You remember hearing that album growing up?
Oh yeah, summer of 1979. I had finished Morehouse in May and was starting NYU’s graduate film school in September, but I was lucky enough to get an eight-week internship at Columbia Pictures between the two. So I was in Los Angeles when the album came out, and I mean, I’d hear it everywhere I’d go.
When you listen to this album now, what do you hear?
I still hear something that sounds like it was made yesterday. It doesn’t sound like a late-Seventies album; it still sounds fresh and innovative. I hear a lot of what’s in music today, being worked out and recorded 35 years ago. Pharrell says it in the film: My music is directly influenced by this man and this album. Justin Timberlake says it! The Weeknd says it! You can hear a lot of Off the Wall in recent stuff.
How did you pick folks to speak about Michael for the film? Folks like Pharrell and Questlove are no-brainers; Kobe Bryant showing up was a bit of a surprise.
It proves that Michael’s influence was everywhere, not just in music but with athletes too. Game respects game! [Laughs]
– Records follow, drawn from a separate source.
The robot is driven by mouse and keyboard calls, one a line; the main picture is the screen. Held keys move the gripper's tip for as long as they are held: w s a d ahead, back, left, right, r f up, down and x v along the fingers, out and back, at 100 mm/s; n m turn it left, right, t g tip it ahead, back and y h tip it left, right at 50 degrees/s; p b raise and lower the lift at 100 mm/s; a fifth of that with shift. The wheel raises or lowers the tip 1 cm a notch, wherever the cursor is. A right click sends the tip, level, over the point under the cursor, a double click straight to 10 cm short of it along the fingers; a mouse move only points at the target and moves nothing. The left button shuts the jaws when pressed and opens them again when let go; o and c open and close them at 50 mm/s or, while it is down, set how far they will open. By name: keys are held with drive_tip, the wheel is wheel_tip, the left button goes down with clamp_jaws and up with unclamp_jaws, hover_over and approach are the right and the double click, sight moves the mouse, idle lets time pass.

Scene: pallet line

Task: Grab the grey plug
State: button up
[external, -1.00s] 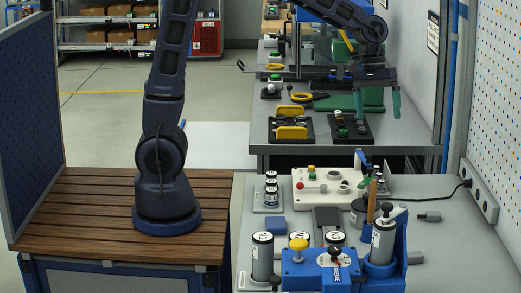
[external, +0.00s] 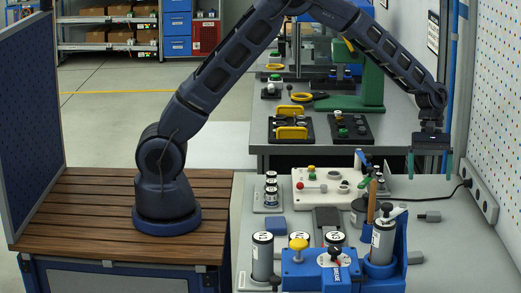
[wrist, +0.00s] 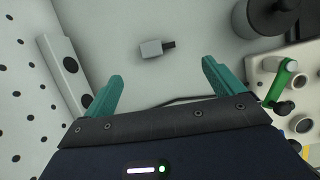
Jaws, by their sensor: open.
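The grey plug (external: 432,216), a small block with a dark tip, lies on the right part of the grey table. In the wrist view it (wrist: 151,49) lies ahead of my fingers, roughly between their lines, with its dark tip to the right. My gripper (external: 430,174) is open and empty, pointing down above the table on the right side, up and back from the plug in the external view. In the wrist view both teal fingers of my gripper (wrist: 162,70) are spread wide and apart from the plug.
A socket strip (external: 480,192) runs along the perforated wall at right, with a black cable (external: 432,199) leading to the white control panel (external: 325,184). A blue fixture (external: 322,272) with cylinders stands at the front. The table around the plug is clear.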

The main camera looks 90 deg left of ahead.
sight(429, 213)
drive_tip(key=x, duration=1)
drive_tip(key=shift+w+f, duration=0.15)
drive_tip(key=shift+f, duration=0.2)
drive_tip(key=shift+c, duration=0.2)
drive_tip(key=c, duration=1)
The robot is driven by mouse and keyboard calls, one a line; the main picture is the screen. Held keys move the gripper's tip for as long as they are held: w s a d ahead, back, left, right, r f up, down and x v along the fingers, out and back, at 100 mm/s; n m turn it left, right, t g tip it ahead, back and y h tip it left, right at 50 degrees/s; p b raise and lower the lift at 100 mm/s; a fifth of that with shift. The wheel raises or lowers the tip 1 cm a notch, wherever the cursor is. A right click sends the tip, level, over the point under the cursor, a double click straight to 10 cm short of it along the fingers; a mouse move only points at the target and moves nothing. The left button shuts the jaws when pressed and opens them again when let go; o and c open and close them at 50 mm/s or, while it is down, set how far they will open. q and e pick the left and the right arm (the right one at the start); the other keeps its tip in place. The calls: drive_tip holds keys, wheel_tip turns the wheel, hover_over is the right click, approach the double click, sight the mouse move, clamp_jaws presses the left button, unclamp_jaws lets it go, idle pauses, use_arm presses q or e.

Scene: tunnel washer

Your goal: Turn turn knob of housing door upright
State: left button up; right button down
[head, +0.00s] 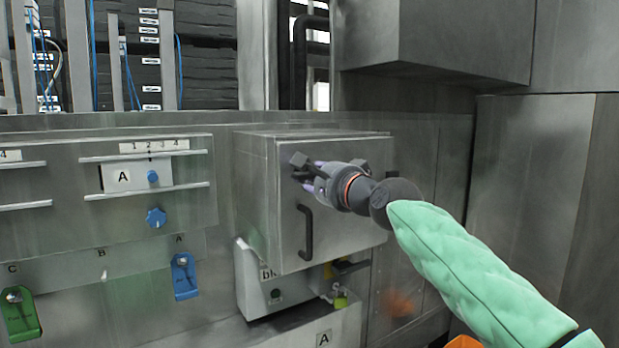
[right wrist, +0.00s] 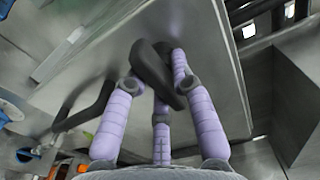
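The housing door (head: 345,215) is the flat front of a grey metal box in the middle of the head view. Its dark turn knob (head: 298,160) is near the door's top left and partly hidden by my right gripper (head: 308,177). In the right wrist view the knob (right wrist: 155,75) lies slanted from upper left to lower right. The purple fingers of my right gripper (right wrist: 157,80) stand around it, with fingertips on both sides close to it. I cannot tell whether they press on it. My left gripper is not in view.
A dark bar handle (head: 306,232) is on the door below the knob. A white unit with a small padlock (head: 340,300) sits under the box. A panel with blue knobs (head: 156,218) is to the left. A metal cabinet (head: 525,190) stands at the right.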

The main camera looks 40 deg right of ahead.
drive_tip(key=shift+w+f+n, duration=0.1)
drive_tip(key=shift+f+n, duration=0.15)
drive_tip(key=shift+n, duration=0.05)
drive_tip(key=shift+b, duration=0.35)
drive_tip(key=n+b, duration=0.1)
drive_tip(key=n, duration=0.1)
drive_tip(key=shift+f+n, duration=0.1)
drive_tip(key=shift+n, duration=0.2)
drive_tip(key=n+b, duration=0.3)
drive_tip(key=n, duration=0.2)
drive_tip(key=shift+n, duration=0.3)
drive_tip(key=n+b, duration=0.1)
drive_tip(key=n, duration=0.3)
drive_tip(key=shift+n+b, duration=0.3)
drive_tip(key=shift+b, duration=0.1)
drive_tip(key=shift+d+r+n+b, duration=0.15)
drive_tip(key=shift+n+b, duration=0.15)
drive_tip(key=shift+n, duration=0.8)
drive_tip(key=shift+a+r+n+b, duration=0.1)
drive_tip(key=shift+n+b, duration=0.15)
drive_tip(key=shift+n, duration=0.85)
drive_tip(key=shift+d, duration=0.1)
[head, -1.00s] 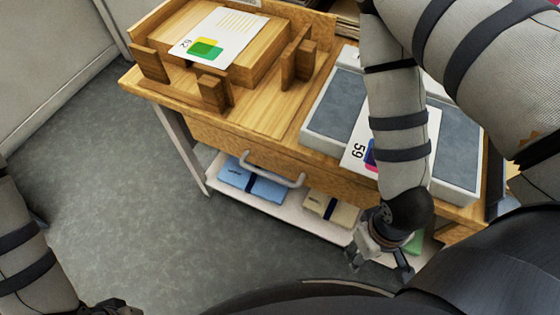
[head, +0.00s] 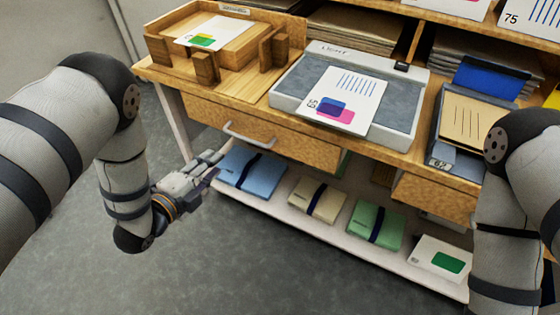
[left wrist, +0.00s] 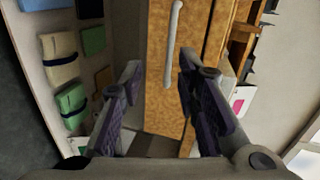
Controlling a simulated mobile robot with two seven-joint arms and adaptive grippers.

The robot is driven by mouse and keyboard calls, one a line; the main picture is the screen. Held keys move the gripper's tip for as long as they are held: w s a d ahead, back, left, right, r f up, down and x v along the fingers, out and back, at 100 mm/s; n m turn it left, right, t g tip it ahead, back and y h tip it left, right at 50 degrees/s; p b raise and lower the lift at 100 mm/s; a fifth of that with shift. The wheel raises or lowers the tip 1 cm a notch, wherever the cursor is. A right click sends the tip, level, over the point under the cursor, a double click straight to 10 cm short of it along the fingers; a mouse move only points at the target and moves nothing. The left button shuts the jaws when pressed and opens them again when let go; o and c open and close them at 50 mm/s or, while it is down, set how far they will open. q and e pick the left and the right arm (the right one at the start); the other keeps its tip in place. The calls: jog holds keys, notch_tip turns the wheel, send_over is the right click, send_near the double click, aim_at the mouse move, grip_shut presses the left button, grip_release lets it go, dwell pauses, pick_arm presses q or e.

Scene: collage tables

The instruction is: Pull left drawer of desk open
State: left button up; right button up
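The desk's left drawer (head: 300,149) has a wooden front that looks flush under the desktop, so it appears closed. Its pale bar handle (head: 248,137) runs along the front. My left gripper (head: 216,163) is in front of and a little below the handle's left end, apart from it. In the left wrist view the gripper's (left wrist: 160,65) two fingers are spread with nothing between them. The handle (left wrist: 173,42) and drawer front (left wrist: 165,103) lie beyond the fingertips. My right arm is at the right edge, and its gripper is out of view.
A lower shelf (head: 300,222) holds blue, tan and green bundles and a card. A light box (head: 402,112) and a wooden stand (head: 240,57) are on the desktop. A right drawer (head: 430,196) is beside the left one. The grey floor in front is clear.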

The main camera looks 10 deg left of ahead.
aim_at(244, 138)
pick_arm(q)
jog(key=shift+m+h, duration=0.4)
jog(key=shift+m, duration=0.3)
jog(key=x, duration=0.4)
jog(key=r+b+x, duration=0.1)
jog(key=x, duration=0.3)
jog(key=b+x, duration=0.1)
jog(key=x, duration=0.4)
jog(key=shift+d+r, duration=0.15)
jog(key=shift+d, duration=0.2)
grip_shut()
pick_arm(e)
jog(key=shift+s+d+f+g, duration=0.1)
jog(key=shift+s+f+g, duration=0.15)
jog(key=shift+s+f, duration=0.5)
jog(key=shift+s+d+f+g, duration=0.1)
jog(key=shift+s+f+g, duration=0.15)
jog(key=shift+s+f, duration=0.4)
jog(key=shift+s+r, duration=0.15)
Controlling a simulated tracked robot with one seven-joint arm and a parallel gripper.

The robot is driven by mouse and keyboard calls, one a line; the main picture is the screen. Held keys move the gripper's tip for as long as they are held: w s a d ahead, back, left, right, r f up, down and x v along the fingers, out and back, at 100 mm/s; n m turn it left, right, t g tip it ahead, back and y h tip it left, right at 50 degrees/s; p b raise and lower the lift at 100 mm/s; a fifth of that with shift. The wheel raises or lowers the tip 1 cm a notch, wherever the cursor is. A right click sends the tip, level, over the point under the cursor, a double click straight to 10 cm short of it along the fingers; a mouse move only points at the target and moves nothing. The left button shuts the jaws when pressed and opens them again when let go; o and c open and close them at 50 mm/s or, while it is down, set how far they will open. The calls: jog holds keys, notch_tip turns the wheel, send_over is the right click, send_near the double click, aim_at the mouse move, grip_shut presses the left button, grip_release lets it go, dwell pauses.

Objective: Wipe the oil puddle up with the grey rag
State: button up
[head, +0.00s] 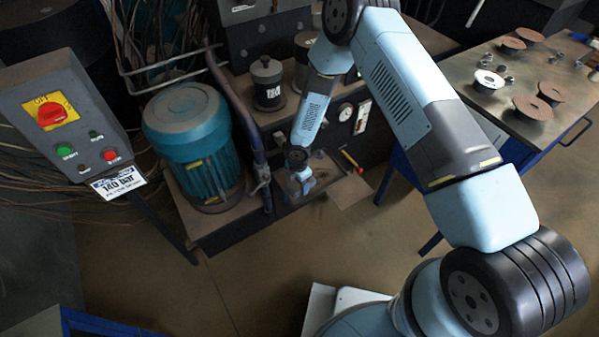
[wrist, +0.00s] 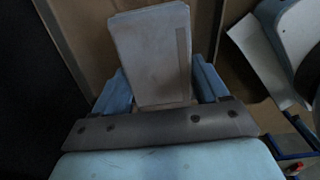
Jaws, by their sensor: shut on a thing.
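My gripper (head: 302,184) is low over the front of the pump bench (head: 240,212) in the head view. In the wrist view, my gripper (wrist: 161,88) is shut on a flat, pale grey piece with a darker stripe near one edge, which looks like the grey rag (wrist: 150,45). It sticks out beyond both blue fingers. In the head view the rag is too small to make out apart from the gripper. I cannot clearly tell an oil puddle in either view; the bench surface around the gripper is dark and partly hidden by my arm.
A teal motor (head: 190,135) and a bent pipe (head: 240,110) stand left of my gripper. A red-handled tool (head: 350,160) lies just right of it. A control box (head: 70,120) is at the left. A table (head: 465,65) with several flap discs is at the right.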

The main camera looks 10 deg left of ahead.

“I’m telling you know, if I do end up doing [Thriller], I’m going after MTV. I’m sticking both my Air Jordans up their ass, believe me!”
When you started combing through the archives …
I don’t want to talk about what we find, you’re going to give all our secrets away! People gotta watch to find out.
But we can talk about that incredible letter you found, yes?
Oh yeah, the letter that he writes that says he’s wants to become the greatest entertainer of all time! He’s already visualizing what he wants to do, who he wants to become … how’s he going to get to that point so he can become that person. You can see he had a blueprint, he had a plan even when he was young. It was not haphazard. It was not an accident. This shit was planned! Let’s be clear about one thing, though: He made that shit happen. There was no hocus pocus, abracadbra going on here; he worked his ass off to get to that level.
Why do think he was so driven and such a perfectionist? Do you think that came from coming out of the Motown factory of hit makers?
There were a lot of factors that played into it, I think. He had a strong work ethic, which he got from his dad — the man got up every morning and went to a steel mill to put food on the table for his 11 kids. And then he saw firsthand, when his dad worked all his sons and rehearsed them night and day, ran them through their steps, how hard work could pay off. Same with Berry Gordy and the Motown work ethic. But you gotta remember, he got to see some of the greatest artists of the day at work up close and personal: Stevie Wonder, Marvin Gaye, the Temptations, Diana Ross. Then he gets to go on the road and he’s standing in the wings at the Howard Theater, the Apollo Theater, and watching James Brown and Jackie Wilson perform. He saw all that firsthand. The kid was a human sponge!